Learn Geometric Transformations Basics for free with explanations, exercises, and a quick test (for Computer Vision Engineer).

Published: January 5, 2026 | Updated: January 5, 2026

Who this is for

Beginner to intermediate Computer Vision learners who want to understand how images are translated, rotated, scaled, sheared, and warped, and how to implement these safely and accurately.

Prerequisites

  • Basic linear algebra: vectors, matrices, matrix multiplication
  • Comfort with image coordinates (pixels, width/height)
  • Optional: Python/NumPy familiarity for quick experiments

Why this matters in real work

  • Data augmentation: rotate, scale, and shift images to improve model robustness.
  • Image alignment and stitching: register images to a common frame before blending panoramas.
  • Object tracking: predict where detections move frame-to-frame using transforms.
  • Document scanning: rectify perspective to a clean top-down view.

Concept explained simply

An image is a grid of pixels with coordinates (x, y). A geometric transformation is a rule that maps each input coordinate (x, y) to a new output coordinate (x', y'). Common transforms:

  • Translation: move the image by (tx, ty)
  • Rotation: spin around a chosen center
  • Scaling: resize uniformly or non-uniformly
  • Shear: slant the image
  • Affine: combines the above (straight lines remain straight, parallel lines stay parallel)
  • Projective (perspective): handles foreshortening; straight lines stay straight, but parallel lines may meet
Mental model

Imagine you have a transparent sheet with your image drawn on it. You can slide it (translate), spin it (rotate), stretch/shrink it (scale), or tilt it (shear). For perspective, imagine viewing the sheet at an angle, like taking a photo from a corner. Matrices are just precise instructions for these moves.

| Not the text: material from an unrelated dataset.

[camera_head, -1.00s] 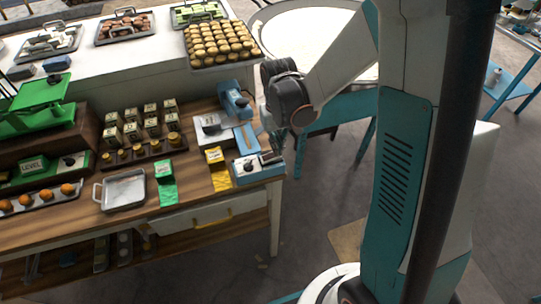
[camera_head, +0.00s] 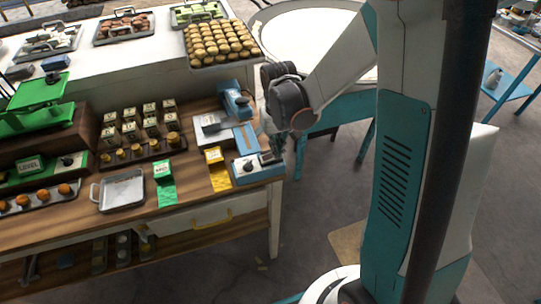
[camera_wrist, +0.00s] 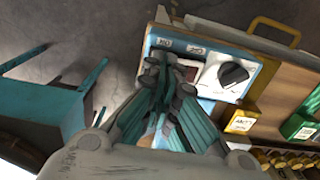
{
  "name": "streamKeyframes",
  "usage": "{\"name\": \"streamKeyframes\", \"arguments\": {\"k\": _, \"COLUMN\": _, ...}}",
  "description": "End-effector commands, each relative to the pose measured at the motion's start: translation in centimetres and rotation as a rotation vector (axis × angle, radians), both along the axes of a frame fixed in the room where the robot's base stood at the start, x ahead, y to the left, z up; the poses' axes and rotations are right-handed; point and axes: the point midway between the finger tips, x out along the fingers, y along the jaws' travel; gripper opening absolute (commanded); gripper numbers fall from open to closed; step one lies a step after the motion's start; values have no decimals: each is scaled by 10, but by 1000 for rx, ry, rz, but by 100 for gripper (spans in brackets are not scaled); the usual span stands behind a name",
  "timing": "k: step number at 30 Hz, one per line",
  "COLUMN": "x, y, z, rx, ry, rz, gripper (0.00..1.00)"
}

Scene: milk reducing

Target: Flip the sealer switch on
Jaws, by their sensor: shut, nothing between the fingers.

Coordinate systems and matrices

  • Image origin is usually top-left: x increases to the right, y increases downward.
  • Affine transform (2x3 for images) maps [x, y, 1]^T to [x', y'] via a 3x3 with last row [0 0 1].
  • Projective transform (homography, 3x3) maps homogeneous coordinates [x, y, 1]^T to [x', y', w']^T; then normalize: (x'/w', y'/w').
  • Composition order matters. If using column vectors, “apply A then B” means multiply B · A.
Common 2D matrices
Translation T(tx, ty) = [[1, 0, tx],
                         [0, 1, ty]]

Rotation R(θ) about origin = [[ cosθ, -sinθ, 0],
                              [ sinθ,  cosθ, 0]]

Scaling S(sx, sy) = [[sx, 0, 0],
                     [0, sy, 0]]

About a center (cx, cy):  T(cx, cy) · R · T(-cx, -cy)

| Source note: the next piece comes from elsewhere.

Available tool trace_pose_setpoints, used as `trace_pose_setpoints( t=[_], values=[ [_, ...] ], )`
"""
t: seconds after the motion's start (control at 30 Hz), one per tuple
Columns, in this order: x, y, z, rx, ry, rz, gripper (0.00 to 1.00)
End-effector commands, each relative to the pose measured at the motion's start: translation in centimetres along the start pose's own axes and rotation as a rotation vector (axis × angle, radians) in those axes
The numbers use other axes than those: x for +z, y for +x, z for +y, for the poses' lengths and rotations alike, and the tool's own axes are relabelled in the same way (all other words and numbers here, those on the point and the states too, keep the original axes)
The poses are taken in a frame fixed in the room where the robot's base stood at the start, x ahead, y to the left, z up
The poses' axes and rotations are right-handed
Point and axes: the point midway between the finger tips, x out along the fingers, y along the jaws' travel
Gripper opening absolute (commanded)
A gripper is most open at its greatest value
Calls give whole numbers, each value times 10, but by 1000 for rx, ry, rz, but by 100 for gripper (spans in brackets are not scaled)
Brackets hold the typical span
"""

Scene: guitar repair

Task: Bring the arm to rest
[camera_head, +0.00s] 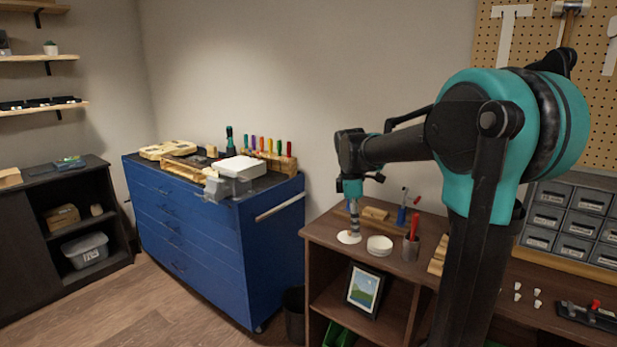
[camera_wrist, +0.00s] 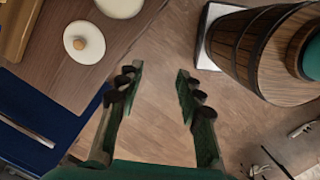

Resampling: interpolation and borders

When mapping coordinates, many output pixels end up at fractional input locations. You must interpolate:

  • Nearest neighbor: fast, blocky
  • Bilinear: smooth, uses 4 neighbors
  • Bicubic: smoother, heavier

Border handling when sampling outside the image:

  • Constant: fill with a chosen value (e.g., 0)
  • Replicate: clamp to edge pixels
  • Reflect: mirror at the border
Why inverse mapping is preferred

To fill each output pixel, compute where it came from in the input (inverse mapping). This avoids gaps/overlaps that happen if you push pixels forward (forward mapping).

Worked examples

Example 1: Compose translation and rotation

Rotate 45° CCW around the origin, then translate by (tx, ty) = (20, -10).

R = [[ 0.7071, -0.7071, 0],
     [ 0.7071,  0.7071, 0]]
T = [[1, 0, 20],
     [0, 1,-10]]
Total = T · R = [[ 0.7071, -0.7071, 20],
                 [ 0.7071,  0.7071,-10]]

Apply to point (x, y) = (10, 0):

x' = 0.7071*10 + (-0.7071)*0 + 20 = 27.071
y' = 0.7071*10 +  0.7071*0 - 10 = -2.929

Example 2: Bilinear interpolation value

At fractional coordinate (x, y) = (10.3, 5.6). Neighbors:

Top-left (10,5)=100, Top-right (11,5)=150,
Bottom-left (10,6)=80, Bottom-right (11,6)=200

Fractions: ax = 0.3, ay = 0.6. Weights:

w00 = (1-ax)(1-ay)=0.7*0.4=0.28
w10 = ax(1-ay)=0.3*0.4=0.12
w01 = (1-ax)ay=0.7*0.6=0.42
w11 = ax*ay=0.3*0.6=0.18

Value = 0.28*100 + 0.12*150 + 0.42*80 + 0.18*200 = 115.6

Example 3: Simple perspective warp (homography)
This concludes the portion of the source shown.